▶ [INFORMATION SHOWN]

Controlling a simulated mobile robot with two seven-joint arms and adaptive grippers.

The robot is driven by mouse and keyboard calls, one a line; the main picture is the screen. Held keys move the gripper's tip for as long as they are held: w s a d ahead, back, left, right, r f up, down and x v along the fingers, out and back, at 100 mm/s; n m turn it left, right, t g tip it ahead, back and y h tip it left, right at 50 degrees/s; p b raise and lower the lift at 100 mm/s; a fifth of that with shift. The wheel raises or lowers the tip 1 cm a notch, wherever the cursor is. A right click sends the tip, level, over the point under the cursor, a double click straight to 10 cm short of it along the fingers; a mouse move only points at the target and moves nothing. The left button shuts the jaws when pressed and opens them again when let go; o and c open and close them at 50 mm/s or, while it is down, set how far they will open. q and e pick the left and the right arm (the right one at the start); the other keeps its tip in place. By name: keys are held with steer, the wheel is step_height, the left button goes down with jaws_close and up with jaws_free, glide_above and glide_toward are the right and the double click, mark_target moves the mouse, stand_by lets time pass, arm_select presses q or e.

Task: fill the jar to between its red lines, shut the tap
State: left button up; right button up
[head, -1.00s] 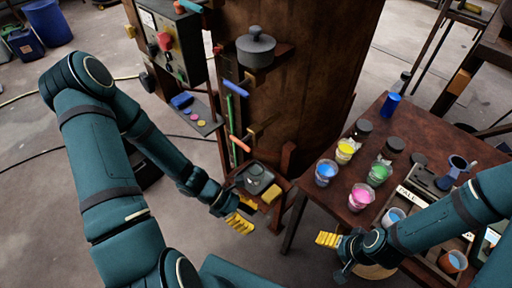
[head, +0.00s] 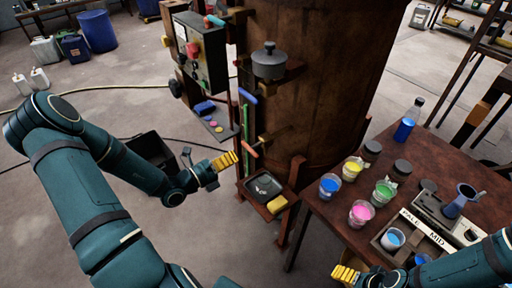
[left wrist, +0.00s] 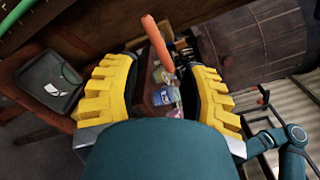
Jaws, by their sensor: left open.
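The orange tap handle (head: 249,149) sticks out from a brass tap (head: 266,138) low on the rusty vat (head: 310,110). Below it, a dark tray (head: 253,192) on a wooden stand holds a pale, glassy shape that may be the jar (head: 265,185). Its level and red lines are too small to tell. My left gripper (head: 228,161) is open and empty, just left of the orange handle. In the left wrist view the handle (left wrist: 156,40) shows between the yellow fingers (left wrist: 160,72), apparently untouched. My right gripper (head: 345,272) is by the table's front edge; its jaws are unclear.
A yellow sponge (head: 277,204) lies beside the tray. A blue handle (head: 248,95), a green strip (head: 246,122) and a control box (head: 200,52) are above. The right-hand table (head: 325,215) holds several paint cups and a blue-filled bottle (head: 407,125).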

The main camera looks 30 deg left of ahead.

▶ [TASK DETAILS] Drop the images and repeat the data exactly.

▶ [FINISHED ANSWER]
Controlling a simulated mobile robot with two seven-joint arms and adaptive grippers.

The robot is driven by mouse and keyboard calls, one a line; the main picture is the screen. Held keys move the gripper's tip for as long as they are held: w s a d ahead, back, left, right, r f up, down and x v along the fingers, out and back, at 100 mm/s; n m turn it left, right, t g tip it ahead, back and y h tip it left, right at 50 degrees/s; p b raise and lower the lift at 100 mm/s; a fifth of that with shift. The wheel raises or lowers the tip 1 cm a notch, wherever the cursor is. A right click sends the tip, level, over the point under the cursor, a double click straight to 10 cm short of it along the fingers; a mouse move only points at the target and moves nothing. The left button shuts the jaws when pressed and opens them again when let go; o and c open and close them at 50 mm/s or, while it is down, set how far they will open. q and e pick the left and the right arm (the right one at the start); the other keeps its tip in place. By name: keys are held with steer, the wheel is step_height, the left button goes down with jaws_close and up with jaws_free, glide_above and glide_toward are the right and the double click, mark_target moves the mouse, stand_by lets time pass, arm_select presses q or e.

Task: fill the jar to between its red lines, shut the tap
State: left button up; right button up
[head, -1.00s] 
[head, +0.00s] 
[left wrist, +0.00s] 
Jaws, by their sensor: left open.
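The orange tap handle (head: 249,149) sticks out from a brass tap (head: 266,138) low on the rusty vat (head: 310,110). Below it, a dark tray (head: 253,192) on a wooden stand holds a pale, glassy shape that may be the jar (head: 265,185). Its level and red lines are too small to tell. My left gripper (head: 228,161) is open and empty, just left of the orange handle. In the left wrist view the handle (left wrist: 156,40) shows between the yellow fingers (left wrist: 160,72), apparently untouched. My right gripper (head: 345,272) is by the table's front edge; its jaws are unclear.
A yellow sponge (head: 277,204) lies beside the tray. A blue handle (head: 248,95), a green strip (head: 246,122) and a control box (head: 200,52) are above. The right-hand table (head: 325,215) holds several paint cups and a blue-filled bottle (head: 407,125).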

The main camera looks 30 deg left of ahead.

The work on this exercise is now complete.